Taylor schreibt Colts-Geschichte
Taylor schreibt in der historischen Stadt Berlin direkt mal Geschichte und hat nun die meisten Touchdowns in der Historie des Klubs erlaufen. Nicht umsonst gilt der Runningback als MVP-Kandidat für den besten Spieler der Saison. Wenn er so weitermacht, wird es nur schwer werden, an ihm vorbeizukommen.

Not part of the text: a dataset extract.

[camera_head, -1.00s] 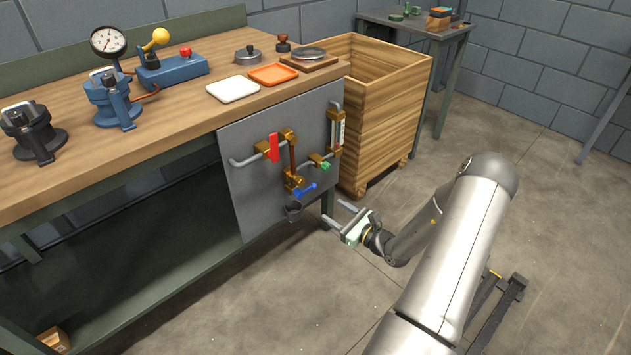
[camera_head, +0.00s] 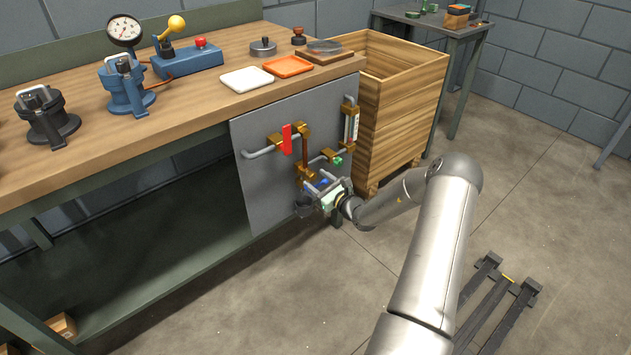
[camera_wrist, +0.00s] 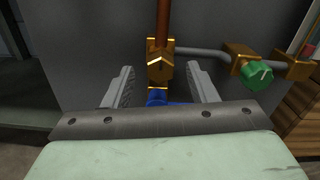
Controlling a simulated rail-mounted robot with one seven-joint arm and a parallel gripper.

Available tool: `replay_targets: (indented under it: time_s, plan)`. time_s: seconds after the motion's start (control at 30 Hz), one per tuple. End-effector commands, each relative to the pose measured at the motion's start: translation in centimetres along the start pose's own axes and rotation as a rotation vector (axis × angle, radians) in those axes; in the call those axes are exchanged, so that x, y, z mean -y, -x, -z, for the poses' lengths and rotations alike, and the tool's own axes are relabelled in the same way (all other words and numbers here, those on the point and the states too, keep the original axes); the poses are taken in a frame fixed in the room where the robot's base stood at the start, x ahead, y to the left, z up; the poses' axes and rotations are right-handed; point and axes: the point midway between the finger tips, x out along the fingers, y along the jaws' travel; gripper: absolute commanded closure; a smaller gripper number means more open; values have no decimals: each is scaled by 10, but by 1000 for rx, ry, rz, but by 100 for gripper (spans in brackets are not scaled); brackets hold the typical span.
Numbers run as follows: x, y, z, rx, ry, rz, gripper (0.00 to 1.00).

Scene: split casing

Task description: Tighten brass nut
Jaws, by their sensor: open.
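The brass nut (camera_wrist: 160,67) sits at the lower end of a vertical copper pipe (camera_wrist: 163,22) on the grey panel. In the head view the brass nut (camera_head: 303,172) is small and close to my gripper (camera_head: 314,184). In the wrist view my gripper (camera_wrist: 160,75) is open, with one finger left and one right of the nut. There are visible gaps on both sides, and the fingers hold nothing. A blue handle (camera_wrist: 157,97) lies below the nut, partly hidden by my gripper body.
A green knob (camera_wrist: 256,75) on a brass valve is to the right of my right finger. A red handle (camera_head: 287,139) and a sight gauge (camera_head: 351,124) are higher on the panel (camera_head: 262,190). A wooden crate (camera_head: 408,122) stands right of the panel.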

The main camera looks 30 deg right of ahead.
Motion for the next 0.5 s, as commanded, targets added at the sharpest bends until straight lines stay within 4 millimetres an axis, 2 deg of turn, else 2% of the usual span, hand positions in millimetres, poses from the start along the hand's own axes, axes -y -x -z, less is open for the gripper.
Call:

Auf einmal ist wieder richtig Feuer drin im Olympiastadion. Das Drama nimmt seinen Lauf, es entwickelt ein wahrer US-Thriller in Berlin. Und dafür reicht der Sport vollkommen aus. Die Falcons kämpfen sich noch einmal methodisch bis an die 1-Yard-Linie. Noch knapp zwei Minuten sind auf der Uhr, als Tyler Allgeier mit einem kurzen Stampflauf zum Touchdown den Falcons die Führung zurückholt. Auch die 2-Point-Conversion gelingt, es steht 25:22. Doch tatsächlich schlagen die Colts noch ein weiteres Mal zurück, auch weil ein vierter Versuch, diese hatten bis zu diesem Zeitpunkt am gesamten Abend überhaupt nicht funktioniert, endlich gelingt.
Weil auch das anschließende Field Goal von Kicker Mike Badgley, der bereits zweimal verschossen hatte im Olympiastadion, sitzt, geht es mit 25:25 in die Verlängerung. Dort hält zunächst die Colts-Defensive stand und bei eigenem Ballbesitz sind es abermals die genialen Läufe Taylors, die Indianapolis zum Touchdown - und mit der allerletzten Aktion zum 31:25-Sieg tragen.
Es ist 18.50 Uhr. Drei Minuten später vor 36 Jahren begann der Mauerfall. Im Olympiastadion beginnt der große Jubel der Colts.